It seems harder and harder to find land you can hunt on. Posted signs spring up like weeds in what used to be untended property. You can start hunting on open land but come upon posted land in the woods, and then have to backtrack or find a way around.
But the land is still there, and the game is still on it. From a deer hunting point of view, the deer seem to know where the posted land is, and set up light housekeeping just beyond the signs a few days before hunting season.
If it’s posted, don’t go on it. That’s the rule, isn’t it? Yes, but there’s an exception: The landowner can post it and still permit you to hunt there. It’s a great deal, and there are lots of advantages for the hunter.
Some examples: The owner can tell you what the game’s patterns are, what they’ve been eating and where, where they go for water, to bed down, etc. He can let you park there, use his tractor to get your game out or even let you set up temporary or permanent blinds or stands. Maybe the game is used to not having hunters on that land, or is used to the sound of work going on nearby.
The landowner might agree to keep other hunters off when you are there. If you have any serious problems, help is as near as the household.
Of course, the best advantage is that you have a place to hunt.

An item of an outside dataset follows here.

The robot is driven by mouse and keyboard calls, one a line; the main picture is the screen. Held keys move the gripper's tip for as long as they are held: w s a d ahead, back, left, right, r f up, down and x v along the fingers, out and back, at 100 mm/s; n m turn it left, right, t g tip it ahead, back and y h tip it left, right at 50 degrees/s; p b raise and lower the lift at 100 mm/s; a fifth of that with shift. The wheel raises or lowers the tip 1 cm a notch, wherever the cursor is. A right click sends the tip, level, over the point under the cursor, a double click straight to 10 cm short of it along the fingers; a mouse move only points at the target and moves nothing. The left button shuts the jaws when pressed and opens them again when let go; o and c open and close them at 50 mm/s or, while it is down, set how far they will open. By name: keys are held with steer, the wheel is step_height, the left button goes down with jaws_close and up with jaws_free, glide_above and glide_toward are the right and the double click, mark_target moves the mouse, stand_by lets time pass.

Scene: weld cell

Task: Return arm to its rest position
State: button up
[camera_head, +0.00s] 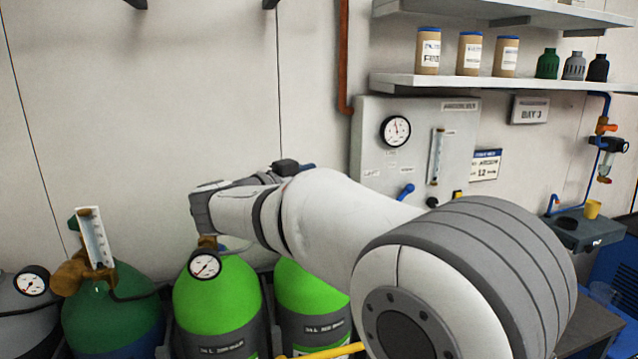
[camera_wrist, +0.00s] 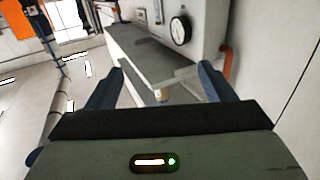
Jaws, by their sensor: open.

Sadly, there are reasons landowners might not want hunters around. From their point of view, perhaps armed strangers in the yard are undesirable. Other hunters may have spoiled it for you by either appearing without permission, or having done damage to fences, fields, crops, buildings or machinery. The landowners might want the game for themselves. They might fear for themselves or their children. They also might fear the liabilities of having people on their land. That is, injuries to hunters can (and do) produce lawsuits against the landowner. Finally, they could simply not like guns, hunting, hunters or venison.

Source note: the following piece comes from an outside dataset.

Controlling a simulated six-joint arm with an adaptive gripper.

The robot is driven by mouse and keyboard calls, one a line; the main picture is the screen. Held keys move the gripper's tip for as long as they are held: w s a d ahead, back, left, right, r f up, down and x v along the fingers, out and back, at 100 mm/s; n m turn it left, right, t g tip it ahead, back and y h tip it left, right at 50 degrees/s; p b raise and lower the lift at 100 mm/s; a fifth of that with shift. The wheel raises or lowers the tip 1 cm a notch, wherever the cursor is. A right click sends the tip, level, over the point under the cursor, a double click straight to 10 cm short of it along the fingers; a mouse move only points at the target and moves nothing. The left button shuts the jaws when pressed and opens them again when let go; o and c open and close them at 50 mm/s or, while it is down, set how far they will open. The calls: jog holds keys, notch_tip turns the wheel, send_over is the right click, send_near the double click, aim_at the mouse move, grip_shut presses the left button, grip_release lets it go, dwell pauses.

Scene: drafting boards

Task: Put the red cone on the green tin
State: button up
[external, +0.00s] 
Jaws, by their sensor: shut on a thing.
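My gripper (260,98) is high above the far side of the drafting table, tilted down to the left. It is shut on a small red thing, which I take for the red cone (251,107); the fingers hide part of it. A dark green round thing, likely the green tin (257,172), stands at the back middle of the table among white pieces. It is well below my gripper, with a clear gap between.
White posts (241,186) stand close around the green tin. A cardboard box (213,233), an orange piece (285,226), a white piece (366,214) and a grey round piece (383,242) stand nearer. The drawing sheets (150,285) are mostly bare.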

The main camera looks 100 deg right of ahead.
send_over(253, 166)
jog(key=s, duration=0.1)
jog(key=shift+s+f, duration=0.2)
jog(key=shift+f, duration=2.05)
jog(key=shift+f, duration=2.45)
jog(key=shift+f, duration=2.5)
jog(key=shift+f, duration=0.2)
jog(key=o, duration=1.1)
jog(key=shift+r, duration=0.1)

You may not be able to overcome all of these objections with any particular landowner, but it doesn’t hurt to ask. How you ask might increase your success rate. What follow are multiple suggestions for getting permission to hunt on someone’s land.

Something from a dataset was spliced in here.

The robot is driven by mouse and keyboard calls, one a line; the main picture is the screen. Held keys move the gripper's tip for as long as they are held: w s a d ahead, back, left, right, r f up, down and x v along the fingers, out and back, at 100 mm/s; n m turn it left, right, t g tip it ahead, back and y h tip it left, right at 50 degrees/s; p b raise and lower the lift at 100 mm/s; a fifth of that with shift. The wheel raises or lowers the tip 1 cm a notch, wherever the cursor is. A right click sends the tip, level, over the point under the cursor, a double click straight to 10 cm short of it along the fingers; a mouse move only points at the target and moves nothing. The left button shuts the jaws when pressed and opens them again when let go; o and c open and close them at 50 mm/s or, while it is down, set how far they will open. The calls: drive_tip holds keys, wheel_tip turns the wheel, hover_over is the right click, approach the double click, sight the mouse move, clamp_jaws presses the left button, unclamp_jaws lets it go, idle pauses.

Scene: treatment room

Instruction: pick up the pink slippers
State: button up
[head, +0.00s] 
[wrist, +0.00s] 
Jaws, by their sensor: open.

Start as long before the season as you can. Neither you nor the landowner needs short notice.
Network. Let friends and relatives refer you to the landowner so your introduction is not a cold call or knock on the door. If you can’t network your way in, use your county clerk’s office or tax bureau to identify the landowner, and make your approach as friendly and acceptable as possible. A polite phone call before dinnertime might be enough to start a conversation, as could a carefully worded letter in the mail.
Make a good impression. Show credentials that describe you as having a license, having attended the proper safety classes, and identifying you enough for the landowner to check up on you. Offer references from someone the landowner might know. After all, you’ll be using a firearm nearby.
Offer something: jerky, the liver, sausages, hide, antlers, hooves, etc. Say you’ll report any things you see damaged or in need of repair.
Guess what the landowner’s concerns might be and be the first to address them. Promise to respect any restrictions, do’s or don’ts they might have. Describe how you take care of the land you hunt on.
Show up alone or with your spouse. Too many hunters, armed or not, might put anyone off.
Accept any limitations the landowner demands gracefully and with complete assurance that you will honor them. Mention them later as the season gets closer, and be sure to honor them during your hunt.
Leave the landowner with your contact information. A business card is sufficient if you write in any missing information.
Try to become friends. Memorize the landowner’s family names – anyone in the house. Whether you get your game or not, provide some token of appreciation: flowers, a gift certificate, a lunch downtown, a nice photo of their land, etc. Contact the landowner a few times a year.
When you get permission to hunt on private land, be the best guest you can. For example, pick up trash that isn’t even yours, straighten fence posts, and avoid crops and buildings. Make sure the owner knows when you will come and go, and how many are with you. Check out with the owner when you leave.
Here's an example from my life: The house we bought recently abuts state land in upstate New York. One summer day, a couple of years ago, we got a call from a man named William Button. He introduced himself as a neighbor and said that he knew the previous owners of our house. He told us where he lived, what he did and named some folks he thought we might know. He also told us that he had painted our house many years back. In a while he got to his subject: Could he hunt behind our house? New York State has a little form that I can sign that gets him past our posted signs. He stopped by and chatted, and I signed his card, and got the other half for me. I told him he could hunt all he wanted, but just to let me know, and that he could park his truck in my driveway and enter the state-owned woods that abut our property. Each time he came on our land he called first, and checked in with me during the off-season.
If he had run into a warden while on or near my land (occupied dwellings are protected from nearby shooters) the card would have protected him. Likewise, if he saw other hunters there, he would have shooed them off or told me.
For many of us, private land is the only land available. Please treat private land with great respect, and represent us all as well as my new friend Bill.